Education Superintendent looks to Florence 1 for early education ideas
Posted: Monday, May 4, 2015 7:29 pm
FLORENCE, S.C. –In her first official trip to schools in Florence School District 1 Monday, State Superintendent of Education Molly Spearman, got a closer look at early childhood education programs that she would like to see implemented in other school districts around the state. Spearman’s visit included a stop at Alfred Rush Academy’s Montessori classrooms. At the R.N. Beck Early Childhood Education Center, she visited preschool classes and held roundtable discussions with district employees and school board members. Spearman, who said Florence 1 is doing a great job in early childhood education, was impressed with what she saw in the classrooms. “I keep thinking in my mind when I see all those children what would they be like coming to first grade or kindergarten without these programs. It makes a huge difference in their lives. You are catching them early,” Spearman said. “It is the right thing to do but it also the best return on investment that you can make in education. You are not just doing it. You are doing it really, really well. You are using the right programs and I just appreciate your willingness to help others.”
Dr. Floyd Creech, director of the Office of School Readiness for Florence 1, said the early childhood program involves many different people. “It’s not just the schools,” Creech said.
The district’s Start to Read Program seeks to improve early reading opportunities for children by partnering with businesses. Employees receive tips on reading with their children and free books for children three- years-old and younger through the workplace.
Jean Leatherman, wife of Sen. Hugh Leatherman who was speaking on the budget in the Senate on Monday, was one of several individuals who toured R.N. Beck with Spearman. Jean Leatherman participated in discussions about a need to make early childhood education centers structured like R.N. Beck easier to duplicate across the state.
Creech sought and received a waiver to utilize certain state funding to pay for center managers and curriculum coordinators. Spearman said her office was paying close attention to such waiver requests and looking for ways to eliminate the need for them in some cases. Porter Stewart, chairman of the Florence 1 school board, told Spearman that while many districts have needs greater than those of Florence 1, the district still has financial needs. Many of the district’s early education initiatives are supported with local funds.
Spearman said she had wanted to come to Florence but that Sen. Leatherman had also extended an invitation more than once with hopes she would see the benefit of bringing early childhood programs like those in Florence 1 to other districts in the state. “He called me twice,” Spearman said. “That’s why we are here –just to look and to learn.” Spearman finished up her visit serving as guest speaker at the Florence Rotary Club meeting held at Victor’s Bistro in Florence where 150 or more were in attendance. Spearman said the district, community and supporters are “concentrated on early education” and that she had seen “wonderful ideas”. “Hats off to your county and your school district,” Spearman said. “We don’t have to always be going outside of South Carolina to find good things happening that we need to replicate.” Every child whether from “Florence, Lake City, Saluda, Greenwood or Charleston” should have opportunities in education that prepare them for the “next step.”
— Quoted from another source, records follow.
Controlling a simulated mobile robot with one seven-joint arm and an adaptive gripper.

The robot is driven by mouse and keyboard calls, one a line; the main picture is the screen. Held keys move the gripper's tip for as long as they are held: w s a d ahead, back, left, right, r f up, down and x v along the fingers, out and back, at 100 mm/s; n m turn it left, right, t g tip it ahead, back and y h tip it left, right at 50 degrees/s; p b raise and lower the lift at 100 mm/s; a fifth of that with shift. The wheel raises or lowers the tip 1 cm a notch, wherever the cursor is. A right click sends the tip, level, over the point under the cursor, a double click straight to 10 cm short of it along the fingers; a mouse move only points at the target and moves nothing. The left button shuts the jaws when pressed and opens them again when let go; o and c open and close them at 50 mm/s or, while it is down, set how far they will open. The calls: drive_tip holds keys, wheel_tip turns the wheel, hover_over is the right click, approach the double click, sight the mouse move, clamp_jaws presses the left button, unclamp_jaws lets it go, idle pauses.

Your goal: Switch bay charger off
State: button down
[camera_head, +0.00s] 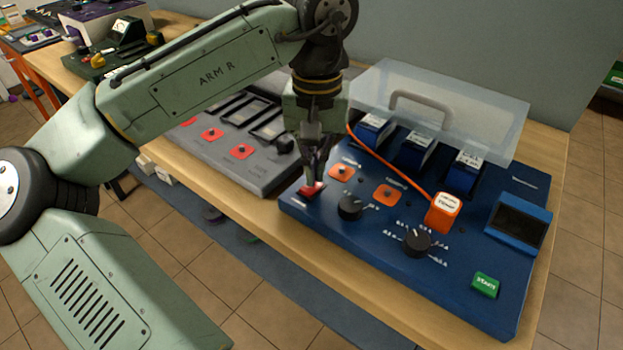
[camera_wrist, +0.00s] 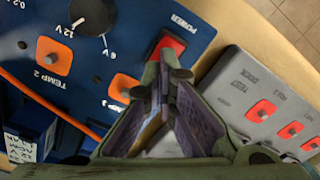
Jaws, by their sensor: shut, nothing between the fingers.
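The blue bay charger (camera_head: 335,225) sits on the wooden bench. Its red power switch (camera_head: 311,190) is at the front left corner; in the wrist view the red switch (camera_wrist: 166,46) lies beside the word POWER. My gripper (camera_head: 316,178) points down right at the switch, fingers together and empty. In the wrist view my fingertips (camera_wrist: 162,75) overlap the switch's near end. I cannot tell whether they touch it, and its rocker position is partly hidden. The display (camera_head: 519,224) at the right of the charger looks dark.
Two black knobs (camera_head: 350,206), an orange TEMP block (camera_head: 443,212) with an orange cable, and a green START button (camera_head: 485,285) are on the charger. A clear lid (camera_head: 470,110) stands over several blue packs behind. A grey tester (camera_head: 265,185) is close on the left.

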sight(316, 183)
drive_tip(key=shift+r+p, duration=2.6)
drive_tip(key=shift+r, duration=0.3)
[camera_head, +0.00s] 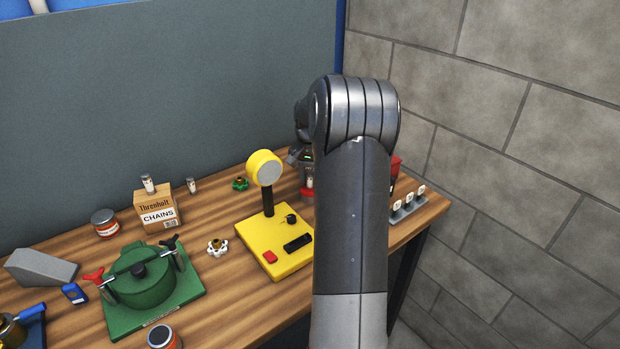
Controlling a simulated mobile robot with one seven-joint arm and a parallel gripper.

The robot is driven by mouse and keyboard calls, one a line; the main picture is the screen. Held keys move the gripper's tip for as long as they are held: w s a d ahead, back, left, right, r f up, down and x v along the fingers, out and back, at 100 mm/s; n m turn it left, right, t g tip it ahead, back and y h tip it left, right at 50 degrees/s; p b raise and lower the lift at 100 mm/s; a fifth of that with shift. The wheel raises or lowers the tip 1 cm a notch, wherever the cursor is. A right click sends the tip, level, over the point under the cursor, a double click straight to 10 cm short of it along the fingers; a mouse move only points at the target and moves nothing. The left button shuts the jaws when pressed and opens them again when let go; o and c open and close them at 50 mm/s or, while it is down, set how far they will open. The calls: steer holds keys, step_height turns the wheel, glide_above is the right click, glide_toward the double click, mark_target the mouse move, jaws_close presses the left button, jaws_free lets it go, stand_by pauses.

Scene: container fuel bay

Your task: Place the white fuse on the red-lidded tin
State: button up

Spearman said for “too long” technical education has been overlooked as a viable education path. Though manufacturing needs are great in the state, Spearman said, when surveyed, few high school students identify manufacturing as a career choice. “We need to let our young people know this is a great career,” Spearman said. She pointed out that smaller school districts need to work together to meet the needs of students without regard for district lines. Spearman said a young man in her church is good with working with his hands and would excel in mechatronics. “The problem in Saluda is, we don’t have a mechatronics program,” Spearman said of the district with roughly 2,400 students. “They need the opportunities,” Spearman said. Economic growth is tied to education, she said. “If we can’t meet the needs of our workforce that growth will stop,” Spearman said.
She was questioned about the recent state Supreme Court ruling on inequity in education across the state. While the courts ruled that the state had failed to provide equitable education across the state in the 20 year old case, lawmakers are left to decide how to remedy the inequity. Lawmakers in the senate and house have appointed taskforces to focus on the issue. Spearman serves on a taskforce created by Rep. Jay Lucas.
“We are not working to negotiate with the schools but to develop a solution together,” Spearman said. Teacher recruitment and retention, transportation and capital needs are among the issues the taskforce is hearing about. The taskforce is to make recommendation to the legislature by Jan. 1, 2016. “I’m just so dedicated to making sure this isn’t just a report but becomes a reality,” Spearman said.
Spearman, a native of Saluda County and former music teacher and principal, received a B.A. in Music Education from Lander College, holds a Masters of Arts in Education Supervision from George Washington University, and an Education Specialist Degree from the University of South Carolina. Spearman served four terms as a member of the South Carolina House of Representatives representing Saluda County and portions of Lexington County (House District 39). In 1998, she became the Deputy Superintendent of Education for the South Carolina Department of Education.